I have a few drafts of an introductory article I was writing on geometric algebra sitting on my hard drive, but I've never been able to get the article into a state I'd consider publishable. So instead, I'm trying to inject what I know into HN discussions.
Imagine putting a 2d rectangle into 3d space with some orientation. Starting from some corner of the rectangle, you have two sides coming out from it. In 3d space, those sides make 3d vectors. You can generalize it to 3 vectors making a cube with magnitude (volume). And these don't have to be perfect rectangles and cubes, they can be parallelograms and parallelopipeds (3d parallelograms) and higher dimensional analogues.
Think of a scalar. It has a magnitude but it doesn't have a direction. It's 0-dimensional.
Think of a vector. It has a magnitude (the size of the vector) and it also has a direction, which points in a straight line through the origin. It's 1-dimensional. For example, the vector (2,0,0) has magnitude 2 and points along the X-axis. You could write that as 2 * x, if x is the vector (1,0,0).
A bivector also has a magnitude, but instead of being 0-dimensional (like a scalar) or 1-dimensional (like a vector, it's 2-dimensional. So you could have a bivector that "points" along the entire XY-plane (remember: two-dimensional) and has some magnitude, say, 5. You could write that as 5 * x * y, if x is (1,0,0) and y is (0,1,0).

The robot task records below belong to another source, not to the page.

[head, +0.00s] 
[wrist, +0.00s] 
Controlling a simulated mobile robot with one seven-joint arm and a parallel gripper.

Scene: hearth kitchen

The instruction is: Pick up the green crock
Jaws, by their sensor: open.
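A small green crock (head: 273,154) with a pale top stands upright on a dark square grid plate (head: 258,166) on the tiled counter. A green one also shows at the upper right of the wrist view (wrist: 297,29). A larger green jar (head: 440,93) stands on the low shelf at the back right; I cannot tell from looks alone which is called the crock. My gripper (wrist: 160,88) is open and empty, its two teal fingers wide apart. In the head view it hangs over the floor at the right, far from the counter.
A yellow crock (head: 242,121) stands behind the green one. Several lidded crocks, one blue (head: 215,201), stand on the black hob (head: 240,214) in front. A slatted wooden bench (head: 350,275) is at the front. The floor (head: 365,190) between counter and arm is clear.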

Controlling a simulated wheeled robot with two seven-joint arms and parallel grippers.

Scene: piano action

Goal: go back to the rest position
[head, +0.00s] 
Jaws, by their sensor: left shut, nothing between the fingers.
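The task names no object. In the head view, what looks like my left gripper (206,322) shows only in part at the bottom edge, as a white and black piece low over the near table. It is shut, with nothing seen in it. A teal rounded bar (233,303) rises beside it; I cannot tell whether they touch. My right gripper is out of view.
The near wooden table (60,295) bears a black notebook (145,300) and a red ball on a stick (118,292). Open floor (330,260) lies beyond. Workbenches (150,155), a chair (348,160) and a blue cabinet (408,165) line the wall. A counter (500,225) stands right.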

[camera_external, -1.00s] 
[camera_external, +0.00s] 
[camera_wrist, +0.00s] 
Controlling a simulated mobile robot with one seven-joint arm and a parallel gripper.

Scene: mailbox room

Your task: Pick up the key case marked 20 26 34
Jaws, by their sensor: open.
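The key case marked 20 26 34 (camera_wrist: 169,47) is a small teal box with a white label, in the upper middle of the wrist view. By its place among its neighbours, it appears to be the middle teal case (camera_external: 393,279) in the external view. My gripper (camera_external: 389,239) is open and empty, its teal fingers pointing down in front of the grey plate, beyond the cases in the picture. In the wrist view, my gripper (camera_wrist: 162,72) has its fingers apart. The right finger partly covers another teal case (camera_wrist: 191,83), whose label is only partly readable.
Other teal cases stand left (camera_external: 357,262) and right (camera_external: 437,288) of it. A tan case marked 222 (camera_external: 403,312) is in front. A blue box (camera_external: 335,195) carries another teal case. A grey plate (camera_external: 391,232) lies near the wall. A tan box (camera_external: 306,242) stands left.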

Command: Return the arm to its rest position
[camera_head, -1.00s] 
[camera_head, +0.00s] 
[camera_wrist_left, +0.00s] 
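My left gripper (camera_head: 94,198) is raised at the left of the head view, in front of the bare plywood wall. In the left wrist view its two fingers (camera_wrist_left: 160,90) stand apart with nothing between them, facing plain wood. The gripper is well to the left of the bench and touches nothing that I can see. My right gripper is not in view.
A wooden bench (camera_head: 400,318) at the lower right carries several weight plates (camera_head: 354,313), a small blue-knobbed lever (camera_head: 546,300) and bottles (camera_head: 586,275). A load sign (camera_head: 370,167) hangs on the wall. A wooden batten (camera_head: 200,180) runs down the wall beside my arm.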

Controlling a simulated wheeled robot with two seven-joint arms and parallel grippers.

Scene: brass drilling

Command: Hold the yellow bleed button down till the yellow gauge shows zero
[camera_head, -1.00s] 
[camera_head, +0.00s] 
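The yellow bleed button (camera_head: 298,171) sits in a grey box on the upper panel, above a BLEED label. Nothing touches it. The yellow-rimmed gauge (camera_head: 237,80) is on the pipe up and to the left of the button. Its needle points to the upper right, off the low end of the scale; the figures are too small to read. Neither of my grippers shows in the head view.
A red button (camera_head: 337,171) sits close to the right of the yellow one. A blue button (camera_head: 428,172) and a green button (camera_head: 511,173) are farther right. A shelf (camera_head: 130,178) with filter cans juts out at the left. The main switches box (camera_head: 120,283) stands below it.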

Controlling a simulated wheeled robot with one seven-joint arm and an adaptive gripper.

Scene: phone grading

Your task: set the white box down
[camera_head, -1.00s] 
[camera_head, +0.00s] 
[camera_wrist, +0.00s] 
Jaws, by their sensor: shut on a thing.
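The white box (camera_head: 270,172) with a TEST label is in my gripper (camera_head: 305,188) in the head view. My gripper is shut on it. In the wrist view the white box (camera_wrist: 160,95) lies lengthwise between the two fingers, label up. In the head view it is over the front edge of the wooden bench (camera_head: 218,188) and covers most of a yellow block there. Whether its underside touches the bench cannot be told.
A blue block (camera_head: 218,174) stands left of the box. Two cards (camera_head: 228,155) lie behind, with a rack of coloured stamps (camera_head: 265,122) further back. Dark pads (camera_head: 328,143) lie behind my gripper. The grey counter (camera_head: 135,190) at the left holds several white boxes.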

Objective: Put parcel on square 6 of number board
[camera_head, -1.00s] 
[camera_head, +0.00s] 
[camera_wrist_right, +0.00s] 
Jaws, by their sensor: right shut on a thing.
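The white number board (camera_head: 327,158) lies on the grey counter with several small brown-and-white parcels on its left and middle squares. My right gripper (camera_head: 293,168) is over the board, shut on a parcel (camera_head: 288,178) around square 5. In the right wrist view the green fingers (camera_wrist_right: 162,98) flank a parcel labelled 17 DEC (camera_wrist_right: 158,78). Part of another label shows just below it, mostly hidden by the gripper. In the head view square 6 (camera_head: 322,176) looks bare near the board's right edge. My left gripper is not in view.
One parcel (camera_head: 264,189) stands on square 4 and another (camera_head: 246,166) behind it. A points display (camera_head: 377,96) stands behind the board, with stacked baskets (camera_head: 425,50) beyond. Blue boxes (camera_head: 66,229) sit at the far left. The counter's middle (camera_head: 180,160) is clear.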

If you attach physical units to these things, then you might have units of meters for vectors, and square meters for bivectors.
Having an understanding of subspaces in linear algebra is helpful.
"The area of the plane will depend on the length of the pencils". Surely the area of the plane is infinite? The area of the _parallelogram_ will depend on the length of the pencils.
And I can't see how "you can assign an orientation to the plane" other than by changing the directions of the pencils. Again this description sounds like it refers to the parallelogram, not the plane.
And I don't know what a rotor is.
But other than that, I'm doing great.
A vector is an oriented (+,-) magnitude(length) _in_ a line. A Bivector is an oriented (+,-) magnitude(area) _in_ a plane.
That area does not have any particular shape.